Goldman Sachs Gets Theirs
The instrument in the S.E.C. case, called Abacus 2007-AC1, was one of 25 deals that Goldman created so the bank and select clients could bet against the housing market. Those deals, which were the subject of an article in The New York Times in December, initially protected Goldman from losses when the mortgage market disintegrated and later yielded profits for the bank.
As the Abacus deals plunged in value, Goldman and certain hedge funds made money on their negative bets, while the Goldman clients who bought the $10.9 billion in investments lost billions of dollars.
And guess what? The bonds were insured through AIG! Which means the American taxpayers were left holding the bag.
When you buy a bond from an investment bank, you have to ask yourself: "Why is this bank selling this bond? If it's so good, why don't they keep it and make a big profit? After all, aren't they in business to make money?"
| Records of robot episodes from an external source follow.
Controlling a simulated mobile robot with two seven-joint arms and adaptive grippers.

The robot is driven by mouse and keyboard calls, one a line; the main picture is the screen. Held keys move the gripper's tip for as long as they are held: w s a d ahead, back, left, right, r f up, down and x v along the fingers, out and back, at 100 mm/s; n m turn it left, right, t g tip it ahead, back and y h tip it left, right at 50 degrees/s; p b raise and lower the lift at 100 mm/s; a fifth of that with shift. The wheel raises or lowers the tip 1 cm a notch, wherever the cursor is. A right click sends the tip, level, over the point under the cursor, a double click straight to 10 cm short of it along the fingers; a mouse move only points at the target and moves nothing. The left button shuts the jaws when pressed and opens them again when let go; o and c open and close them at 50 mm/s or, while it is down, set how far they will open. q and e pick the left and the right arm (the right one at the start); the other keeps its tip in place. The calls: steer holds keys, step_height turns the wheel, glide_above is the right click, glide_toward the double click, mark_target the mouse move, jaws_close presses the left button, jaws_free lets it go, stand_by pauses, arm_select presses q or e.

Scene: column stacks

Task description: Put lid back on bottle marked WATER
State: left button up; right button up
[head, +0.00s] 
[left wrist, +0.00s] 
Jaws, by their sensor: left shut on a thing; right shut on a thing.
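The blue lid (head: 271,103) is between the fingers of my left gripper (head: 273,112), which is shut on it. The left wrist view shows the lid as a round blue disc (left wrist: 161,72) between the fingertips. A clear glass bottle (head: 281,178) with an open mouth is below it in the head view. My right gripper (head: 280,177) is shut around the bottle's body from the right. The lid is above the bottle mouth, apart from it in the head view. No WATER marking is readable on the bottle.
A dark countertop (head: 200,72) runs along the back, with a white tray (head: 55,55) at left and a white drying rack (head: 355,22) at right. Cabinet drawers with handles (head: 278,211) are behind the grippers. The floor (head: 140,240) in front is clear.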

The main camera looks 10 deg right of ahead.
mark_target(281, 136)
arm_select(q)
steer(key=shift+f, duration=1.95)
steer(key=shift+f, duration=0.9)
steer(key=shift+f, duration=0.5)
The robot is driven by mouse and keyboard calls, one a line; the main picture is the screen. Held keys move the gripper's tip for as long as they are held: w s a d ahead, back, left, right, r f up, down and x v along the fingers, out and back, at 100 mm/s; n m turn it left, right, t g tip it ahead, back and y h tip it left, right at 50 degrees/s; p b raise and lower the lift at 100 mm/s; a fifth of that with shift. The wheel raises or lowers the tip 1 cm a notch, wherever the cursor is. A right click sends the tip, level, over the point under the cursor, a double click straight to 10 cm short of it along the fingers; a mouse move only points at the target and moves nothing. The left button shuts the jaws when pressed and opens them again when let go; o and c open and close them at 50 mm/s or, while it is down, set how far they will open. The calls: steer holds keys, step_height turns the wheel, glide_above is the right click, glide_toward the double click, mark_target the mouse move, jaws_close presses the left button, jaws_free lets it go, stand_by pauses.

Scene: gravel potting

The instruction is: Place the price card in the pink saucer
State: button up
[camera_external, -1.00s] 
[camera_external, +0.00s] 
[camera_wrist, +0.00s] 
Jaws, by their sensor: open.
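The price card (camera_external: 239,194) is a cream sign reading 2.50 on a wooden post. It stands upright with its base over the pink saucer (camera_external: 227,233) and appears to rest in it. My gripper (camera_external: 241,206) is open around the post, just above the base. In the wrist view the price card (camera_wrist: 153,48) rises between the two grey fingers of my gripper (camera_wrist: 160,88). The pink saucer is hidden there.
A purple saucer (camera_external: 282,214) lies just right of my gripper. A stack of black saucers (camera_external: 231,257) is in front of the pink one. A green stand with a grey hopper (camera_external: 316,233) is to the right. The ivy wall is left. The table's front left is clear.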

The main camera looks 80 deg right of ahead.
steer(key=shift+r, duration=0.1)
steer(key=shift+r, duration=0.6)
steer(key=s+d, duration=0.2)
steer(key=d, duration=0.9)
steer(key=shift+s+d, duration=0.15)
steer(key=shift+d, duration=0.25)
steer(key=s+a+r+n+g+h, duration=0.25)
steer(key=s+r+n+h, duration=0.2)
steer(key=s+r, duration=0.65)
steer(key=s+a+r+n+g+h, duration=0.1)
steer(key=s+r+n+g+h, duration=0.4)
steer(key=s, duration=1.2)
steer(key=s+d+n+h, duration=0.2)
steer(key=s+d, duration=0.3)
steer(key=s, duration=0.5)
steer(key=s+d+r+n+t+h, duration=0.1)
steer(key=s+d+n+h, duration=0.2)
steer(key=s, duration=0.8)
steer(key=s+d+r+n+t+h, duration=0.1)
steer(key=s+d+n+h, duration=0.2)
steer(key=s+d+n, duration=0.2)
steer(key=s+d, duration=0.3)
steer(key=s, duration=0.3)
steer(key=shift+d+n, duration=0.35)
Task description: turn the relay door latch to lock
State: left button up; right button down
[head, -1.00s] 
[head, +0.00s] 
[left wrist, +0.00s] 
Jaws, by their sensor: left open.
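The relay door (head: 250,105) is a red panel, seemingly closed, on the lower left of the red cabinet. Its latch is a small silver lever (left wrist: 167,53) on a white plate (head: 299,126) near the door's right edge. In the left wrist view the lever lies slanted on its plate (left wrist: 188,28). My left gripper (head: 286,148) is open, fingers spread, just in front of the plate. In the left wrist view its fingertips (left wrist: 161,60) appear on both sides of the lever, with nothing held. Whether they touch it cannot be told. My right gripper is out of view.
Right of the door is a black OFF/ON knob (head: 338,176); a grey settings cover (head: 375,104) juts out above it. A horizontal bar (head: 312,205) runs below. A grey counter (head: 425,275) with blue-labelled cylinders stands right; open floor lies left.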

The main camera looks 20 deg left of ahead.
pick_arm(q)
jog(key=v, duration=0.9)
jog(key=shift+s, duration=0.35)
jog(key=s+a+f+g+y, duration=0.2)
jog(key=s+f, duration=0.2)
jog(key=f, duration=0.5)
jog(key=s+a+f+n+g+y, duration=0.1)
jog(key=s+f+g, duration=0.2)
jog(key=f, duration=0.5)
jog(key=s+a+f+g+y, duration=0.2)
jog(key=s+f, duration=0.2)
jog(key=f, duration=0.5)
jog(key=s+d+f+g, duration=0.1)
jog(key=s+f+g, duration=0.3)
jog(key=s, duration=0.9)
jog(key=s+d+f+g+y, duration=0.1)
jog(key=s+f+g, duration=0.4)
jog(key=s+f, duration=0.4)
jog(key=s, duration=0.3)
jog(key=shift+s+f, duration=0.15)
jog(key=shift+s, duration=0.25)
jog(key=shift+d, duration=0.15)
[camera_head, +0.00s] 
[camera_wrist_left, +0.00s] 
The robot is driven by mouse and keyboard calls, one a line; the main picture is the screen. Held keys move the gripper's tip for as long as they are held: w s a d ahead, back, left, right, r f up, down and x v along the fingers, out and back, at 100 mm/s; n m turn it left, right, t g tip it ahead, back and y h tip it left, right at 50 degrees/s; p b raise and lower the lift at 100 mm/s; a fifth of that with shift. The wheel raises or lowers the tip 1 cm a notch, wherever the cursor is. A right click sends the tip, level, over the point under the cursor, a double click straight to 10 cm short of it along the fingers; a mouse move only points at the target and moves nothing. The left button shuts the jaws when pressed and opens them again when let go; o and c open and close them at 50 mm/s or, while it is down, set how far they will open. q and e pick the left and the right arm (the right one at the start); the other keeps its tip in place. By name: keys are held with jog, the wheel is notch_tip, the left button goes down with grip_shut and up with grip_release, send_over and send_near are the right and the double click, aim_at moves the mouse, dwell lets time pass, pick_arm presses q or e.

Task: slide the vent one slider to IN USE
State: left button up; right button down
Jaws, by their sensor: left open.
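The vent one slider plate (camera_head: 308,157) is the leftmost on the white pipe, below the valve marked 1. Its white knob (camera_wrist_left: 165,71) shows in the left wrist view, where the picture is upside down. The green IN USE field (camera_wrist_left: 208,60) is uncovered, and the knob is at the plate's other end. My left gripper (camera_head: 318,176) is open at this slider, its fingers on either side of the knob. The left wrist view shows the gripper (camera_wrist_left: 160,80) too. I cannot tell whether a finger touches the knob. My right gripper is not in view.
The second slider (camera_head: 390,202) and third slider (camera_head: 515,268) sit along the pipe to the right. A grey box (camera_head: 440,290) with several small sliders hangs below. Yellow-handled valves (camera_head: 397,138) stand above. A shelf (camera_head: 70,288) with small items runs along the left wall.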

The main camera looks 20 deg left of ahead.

Which isn't to say that the bank may not, out of a spirit of perfect disinterested public spirit and good will, be denying itself scads of money in order to help your portfolio stagger into the black--- after all, they just may have hired Mr. Deeds, as played by Jimmy Stewart, as their fund manager--- I'm just saying you want to ask yourself, and your broker, this crucial question.
Because if you don't--- or if, as in this case, you ask the question and what comes back is a big fat lie--- you could end up on the short end of the stick while the bank sings all the way to the, um, bank. (Mixed metaphors come naturally to me on a Friday.)
Because, y'know, an S.E.C. lawsuit will punish the bank by fining it a smallish percentage of their ill-gotten gains, but it's not going to help you. You'll have to sue on your own, and that will cost you all the money that you've already lost.